A lot of this is modern safety features. Crumple zones and stronger roofs add weight, more weight implies bigger engines, bigger engines require stronger frames, soon the average car is two tons. Volvo S60, Mercedes C class and Audi S4 are also a similar size and weight. The makes from the US and Japan are a little lighter but not dramatically lighter and their safety ratings are also a little worse.

It’s also a testament to the improved efficiency of engines. Once your engine can deliver a few extra MPG, it’s easier for companies to pack more weight on.

People who care about the externalities of unnecessarily large and heavy vehicles do complain about compact utility vehicles, aka “I want to sit higher up”.

A model Y would be the comparison to a CRV (model Y is 400 pounds / 10% heavier).

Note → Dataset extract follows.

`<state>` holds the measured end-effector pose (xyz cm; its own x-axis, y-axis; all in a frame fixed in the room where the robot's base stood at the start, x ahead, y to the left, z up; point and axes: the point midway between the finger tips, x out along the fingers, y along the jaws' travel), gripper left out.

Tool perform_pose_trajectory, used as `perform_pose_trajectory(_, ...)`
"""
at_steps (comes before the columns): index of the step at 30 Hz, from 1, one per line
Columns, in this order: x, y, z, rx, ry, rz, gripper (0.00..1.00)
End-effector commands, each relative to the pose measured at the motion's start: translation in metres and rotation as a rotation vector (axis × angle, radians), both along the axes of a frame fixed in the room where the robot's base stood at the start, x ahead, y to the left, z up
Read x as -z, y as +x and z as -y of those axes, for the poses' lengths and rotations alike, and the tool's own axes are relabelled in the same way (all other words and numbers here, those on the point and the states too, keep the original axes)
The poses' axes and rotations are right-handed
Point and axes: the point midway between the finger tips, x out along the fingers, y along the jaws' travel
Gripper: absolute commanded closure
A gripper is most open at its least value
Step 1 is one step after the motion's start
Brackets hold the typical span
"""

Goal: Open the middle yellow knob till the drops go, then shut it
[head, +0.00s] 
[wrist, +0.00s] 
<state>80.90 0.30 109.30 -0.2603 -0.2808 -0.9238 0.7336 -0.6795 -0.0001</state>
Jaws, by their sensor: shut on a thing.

I mean, I totally get the criticisms that you see of people having unnecessarily large SUVs, like really who needs an Escalade. But a CRV? Like a Model Y with one passenger weighs the same as a CRV with 3.

I just looked it up and wow, you're right. A Cybertruck weighs less than an F250 depending on specs

This is legitimately the first time I’ve ever seen myself being called right on the Internet

EU is introducing limits for this as part of the Euro 7 standard, which is spurring various tech improvements.

I wouldn’t be surprised if we make great strides in this at the rate that materials science is barrelling along

Regenerative braking helps with brake dust, but is probably offset by extra tyre wear on EVs. I go weeks without using the brakes and usually don’t even touch the brake pedal.

Normal car designers who aren't drug-addicted sociopaths have already more than solved this problem. If you put hard, narrow, high-lifetime tires on small diameter wheels you get a car that it more efficient, quieter, cheaper to operate, and pollutes less in terms of particulate matter. If you are Elon Musk you sell a car with totally inappropriate summer racing tires on 20-inch wheels and the owners have to replace the whole set every year.